===== EXERCISE DATA

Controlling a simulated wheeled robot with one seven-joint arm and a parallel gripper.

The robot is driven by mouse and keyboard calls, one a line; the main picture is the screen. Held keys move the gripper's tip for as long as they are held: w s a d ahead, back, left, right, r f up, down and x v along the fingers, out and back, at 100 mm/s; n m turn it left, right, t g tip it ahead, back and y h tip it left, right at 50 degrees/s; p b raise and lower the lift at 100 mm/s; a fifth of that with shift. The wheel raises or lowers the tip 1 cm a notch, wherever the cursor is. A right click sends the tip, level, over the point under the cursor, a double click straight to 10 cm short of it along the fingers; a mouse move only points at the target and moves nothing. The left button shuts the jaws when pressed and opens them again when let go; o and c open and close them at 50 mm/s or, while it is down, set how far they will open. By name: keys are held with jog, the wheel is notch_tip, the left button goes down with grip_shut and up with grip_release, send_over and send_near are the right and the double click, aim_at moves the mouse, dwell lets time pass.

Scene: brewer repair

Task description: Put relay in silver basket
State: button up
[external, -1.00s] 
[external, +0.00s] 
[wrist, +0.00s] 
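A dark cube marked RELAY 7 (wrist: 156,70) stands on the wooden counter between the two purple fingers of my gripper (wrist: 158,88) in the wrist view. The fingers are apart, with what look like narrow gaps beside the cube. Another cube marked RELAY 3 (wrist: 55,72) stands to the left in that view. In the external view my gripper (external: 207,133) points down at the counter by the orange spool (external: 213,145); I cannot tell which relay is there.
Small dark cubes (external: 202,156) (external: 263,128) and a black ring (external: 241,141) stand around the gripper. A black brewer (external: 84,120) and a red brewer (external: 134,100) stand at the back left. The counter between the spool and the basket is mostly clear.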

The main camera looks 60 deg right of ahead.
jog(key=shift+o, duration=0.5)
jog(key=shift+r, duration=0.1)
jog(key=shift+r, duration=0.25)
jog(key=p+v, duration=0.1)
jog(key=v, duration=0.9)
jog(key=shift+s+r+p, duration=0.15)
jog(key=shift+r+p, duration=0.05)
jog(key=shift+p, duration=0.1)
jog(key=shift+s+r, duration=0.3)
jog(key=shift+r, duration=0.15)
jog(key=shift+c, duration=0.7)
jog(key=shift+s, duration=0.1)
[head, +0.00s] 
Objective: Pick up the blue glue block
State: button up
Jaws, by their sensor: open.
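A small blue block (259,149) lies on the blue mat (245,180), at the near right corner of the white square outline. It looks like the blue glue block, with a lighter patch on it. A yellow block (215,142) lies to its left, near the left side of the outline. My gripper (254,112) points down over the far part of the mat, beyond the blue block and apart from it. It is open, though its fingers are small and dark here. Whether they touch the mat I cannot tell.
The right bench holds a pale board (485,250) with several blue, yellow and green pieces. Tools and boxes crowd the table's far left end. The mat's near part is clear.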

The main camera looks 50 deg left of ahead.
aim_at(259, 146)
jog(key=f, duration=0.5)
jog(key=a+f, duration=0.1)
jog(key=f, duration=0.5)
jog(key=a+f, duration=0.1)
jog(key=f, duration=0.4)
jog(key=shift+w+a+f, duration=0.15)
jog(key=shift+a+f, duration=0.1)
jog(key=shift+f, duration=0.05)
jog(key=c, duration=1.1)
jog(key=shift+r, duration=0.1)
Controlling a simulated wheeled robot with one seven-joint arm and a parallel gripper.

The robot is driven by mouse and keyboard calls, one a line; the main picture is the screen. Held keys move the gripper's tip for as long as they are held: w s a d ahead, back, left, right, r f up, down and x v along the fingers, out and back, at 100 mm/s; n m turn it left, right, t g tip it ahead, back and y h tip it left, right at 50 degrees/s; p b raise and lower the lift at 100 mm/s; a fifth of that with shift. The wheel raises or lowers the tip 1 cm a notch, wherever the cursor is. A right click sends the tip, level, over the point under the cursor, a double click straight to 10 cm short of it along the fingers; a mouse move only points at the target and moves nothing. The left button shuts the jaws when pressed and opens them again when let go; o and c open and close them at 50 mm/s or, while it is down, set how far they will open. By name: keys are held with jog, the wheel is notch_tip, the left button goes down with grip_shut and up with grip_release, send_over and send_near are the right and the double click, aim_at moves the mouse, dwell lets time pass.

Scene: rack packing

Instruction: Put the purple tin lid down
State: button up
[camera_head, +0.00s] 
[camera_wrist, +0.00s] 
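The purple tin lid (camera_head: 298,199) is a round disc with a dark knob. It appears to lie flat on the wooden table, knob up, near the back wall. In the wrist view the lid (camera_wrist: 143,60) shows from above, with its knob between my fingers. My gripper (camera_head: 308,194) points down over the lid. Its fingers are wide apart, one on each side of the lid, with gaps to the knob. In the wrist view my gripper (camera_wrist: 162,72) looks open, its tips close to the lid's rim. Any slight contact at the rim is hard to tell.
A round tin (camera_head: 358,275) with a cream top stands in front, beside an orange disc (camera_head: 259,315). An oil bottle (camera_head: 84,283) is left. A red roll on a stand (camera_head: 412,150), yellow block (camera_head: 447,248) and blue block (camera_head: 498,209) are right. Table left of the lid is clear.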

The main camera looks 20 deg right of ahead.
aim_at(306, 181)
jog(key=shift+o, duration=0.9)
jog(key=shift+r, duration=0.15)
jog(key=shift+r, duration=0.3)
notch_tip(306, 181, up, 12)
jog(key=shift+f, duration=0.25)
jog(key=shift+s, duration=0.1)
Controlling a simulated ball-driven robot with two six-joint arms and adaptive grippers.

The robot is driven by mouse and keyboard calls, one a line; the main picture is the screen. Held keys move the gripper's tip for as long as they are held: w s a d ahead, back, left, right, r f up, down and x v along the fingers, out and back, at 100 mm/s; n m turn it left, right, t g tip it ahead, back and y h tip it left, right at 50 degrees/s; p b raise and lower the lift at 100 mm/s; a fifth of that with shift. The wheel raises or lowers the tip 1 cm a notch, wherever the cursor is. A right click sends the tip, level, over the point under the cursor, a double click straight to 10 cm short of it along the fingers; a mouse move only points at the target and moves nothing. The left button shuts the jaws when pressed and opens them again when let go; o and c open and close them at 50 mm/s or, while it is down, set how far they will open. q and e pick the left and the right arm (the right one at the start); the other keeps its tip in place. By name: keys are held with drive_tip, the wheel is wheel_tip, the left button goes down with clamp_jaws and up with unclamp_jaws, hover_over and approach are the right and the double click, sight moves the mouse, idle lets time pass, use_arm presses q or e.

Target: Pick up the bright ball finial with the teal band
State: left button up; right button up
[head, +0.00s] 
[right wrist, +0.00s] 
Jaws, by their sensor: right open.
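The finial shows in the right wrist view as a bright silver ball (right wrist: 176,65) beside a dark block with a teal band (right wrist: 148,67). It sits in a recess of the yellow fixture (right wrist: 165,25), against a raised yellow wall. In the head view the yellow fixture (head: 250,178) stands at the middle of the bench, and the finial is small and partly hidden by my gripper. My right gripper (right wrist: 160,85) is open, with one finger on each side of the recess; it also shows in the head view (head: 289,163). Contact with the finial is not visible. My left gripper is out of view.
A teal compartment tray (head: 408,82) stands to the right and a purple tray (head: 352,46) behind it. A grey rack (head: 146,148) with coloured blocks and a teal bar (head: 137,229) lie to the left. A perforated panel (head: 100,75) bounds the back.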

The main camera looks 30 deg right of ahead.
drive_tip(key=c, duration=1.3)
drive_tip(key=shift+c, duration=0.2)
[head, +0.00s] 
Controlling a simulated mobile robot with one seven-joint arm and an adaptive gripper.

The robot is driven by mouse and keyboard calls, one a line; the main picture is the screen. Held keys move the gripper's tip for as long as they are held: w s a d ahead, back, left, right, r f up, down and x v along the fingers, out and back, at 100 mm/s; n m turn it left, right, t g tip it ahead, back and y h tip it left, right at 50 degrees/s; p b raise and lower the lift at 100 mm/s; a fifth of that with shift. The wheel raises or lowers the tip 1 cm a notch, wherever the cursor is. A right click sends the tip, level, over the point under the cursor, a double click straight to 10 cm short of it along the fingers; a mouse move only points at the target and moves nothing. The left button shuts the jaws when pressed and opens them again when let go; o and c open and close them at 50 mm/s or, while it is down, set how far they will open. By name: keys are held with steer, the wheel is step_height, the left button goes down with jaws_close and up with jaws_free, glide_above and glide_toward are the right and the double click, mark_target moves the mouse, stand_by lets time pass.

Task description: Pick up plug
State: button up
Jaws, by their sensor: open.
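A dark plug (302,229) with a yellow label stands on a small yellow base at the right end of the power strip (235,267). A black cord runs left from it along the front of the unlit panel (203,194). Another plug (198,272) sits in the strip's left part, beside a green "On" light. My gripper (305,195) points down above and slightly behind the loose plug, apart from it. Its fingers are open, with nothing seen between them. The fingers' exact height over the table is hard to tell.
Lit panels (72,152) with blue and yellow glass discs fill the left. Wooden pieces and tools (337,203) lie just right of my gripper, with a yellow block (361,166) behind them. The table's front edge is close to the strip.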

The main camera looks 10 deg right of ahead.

==========

_PROBLEM STATEMENT_
Quote, word for word, every line from the top of the entries through the line that holds "Scene: brewer repair".

_ANSWER TO THE EXERCISE_
Controlling a simulated wheeled robot with one seven-joint arm and a parallel gripper.

The robot is driven by mouse and keyboard calls, one a line; the main picture is the screen. Held keys move the gripper's tip for as long as they are held: w s a d ahead, back, left, right, r f up, down and x v along the fingers, out and back, at 100 mm/s; n m turn it left, right, t g tip it ahead, back and y h tip it left, right at 50 degrees/s; p b raise and lower the lift at 100 mm/s; a fifth of that with shift. The wheel raises or lowers the tip 1 cm a notch, wherever the cursor is. A right click sends the tip, level, over the point under the cursor, a double click straight to 10 cm short of it along the fingers; a mouse move only points at the target and moves nothing. The left button shuts the jaws when pressed and opens them again when let go; o and c open and close them at 50 mm/s or, while it is down, set how far they will open. By name: keys are held with jog, the wheel is notch_tip, the left button goes down with grip_shut and up with grip_release, send_over and send_near are the right and the double click, aim_at moves the mouse, dwell lets time pass.

Scene: brewer repair

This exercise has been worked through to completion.